A dire il vero nessun membro dell'esecutivo ha mai preso posizione contro Draghi in questi mesi. In un'intervista al Sole-24 Ore pubblicata in novembre, l'allora ministro dell'Economia Rainer Brüderle aveva fatto le lodi del governatore italiano, lasciando ben sperare. Tuttavia in un anno elettorale - si vota in numerose regioni in Germania nel 2011 - e mentre la zona euro continua a fare i conti con la drammatica crisi debitoria in Grecia, Portogallo e Irlanda la cautela di molti esponenti politici è stata d'obbligo.
La paura di creare malumore in una Germania preoccupata all'idea che il timone della Bce potesse andare a un banchiere centrale proveniente dall'Italia, un paese poco impregnato di cultura della stabilità, ha avuto la meglio, soprattutto nella strategia della signora Merkel, ai minimi nei sondaggi. Poco alla volta però l'establishment si è arreso. In parte per le qualità del governatore italiano, in parte perché Berlino punta in cambio alla guida della Banca europea degli investimenti, in parte perché il naturale candidato tedesco alla Bce ha preferito lasciare la partita.
Non è chiaro francamente se la signora Merkel avrebbe fatto campagna per l'allora governatore della Bundesbank Axel Weber. In privato non pochi esponenti della classe politica tedesca avevano espresso perplessità sul banchiere centrale, troppo impulsivo. Lo stesso Weber sembra abbia abbandonato la corsa alla Bce in febbraio perché si è reso conto di avere un appoggio freddo da parte del suo stesso Paese. In questo senso il silenzio della signora Merkel nel suo colloquio con il premier Berlusconi è stato un momento significativo.

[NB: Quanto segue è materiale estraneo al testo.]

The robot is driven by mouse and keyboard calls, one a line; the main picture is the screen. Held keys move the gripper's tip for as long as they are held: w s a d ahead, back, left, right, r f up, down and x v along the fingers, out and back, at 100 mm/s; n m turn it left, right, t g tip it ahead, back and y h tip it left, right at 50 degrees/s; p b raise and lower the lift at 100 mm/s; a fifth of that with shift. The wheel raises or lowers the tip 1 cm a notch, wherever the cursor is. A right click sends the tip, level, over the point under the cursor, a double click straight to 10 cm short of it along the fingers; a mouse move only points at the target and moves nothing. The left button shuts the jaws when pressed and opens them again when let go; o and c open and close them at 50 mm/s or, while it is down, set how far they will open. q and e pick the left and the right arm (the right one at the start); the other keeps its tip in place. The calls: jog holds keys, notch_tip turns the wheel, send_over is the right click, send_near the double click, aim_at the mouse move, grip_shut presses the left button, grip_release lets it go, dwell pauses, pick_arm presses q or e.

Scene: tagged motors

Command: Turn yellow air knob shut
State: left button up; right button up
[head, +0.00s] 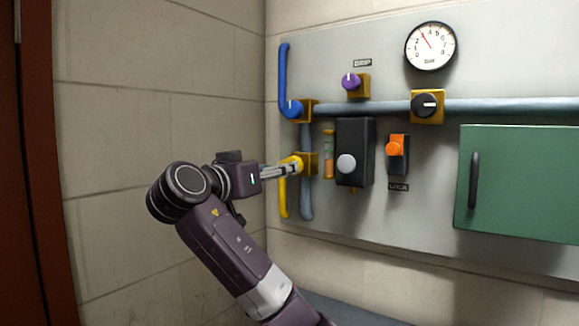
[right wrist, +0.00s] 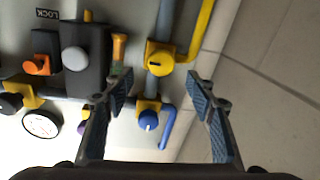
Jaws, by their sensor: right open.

Peraltro, nella sua lunga corsa tedesca alla presidenza dell'istituto monetario di Francoforte, Draghi non ha fatto campagna da solo. Ha potuto godere del sostegno diretto e indiretto di molte personalità tedesche che ha frequentato negli anni 90, quando era direttore generale del Tesoro e mentre l'Italia penava a entrare nell'euro: in particolare Otmar Issing, allora capo economista della Bce e oggi consigliere del cancelliere per le questioni finanziarie, e Horst Köhler, allora segretario di stato al ministero delle Finanze, ed ex presidente della Repubblica.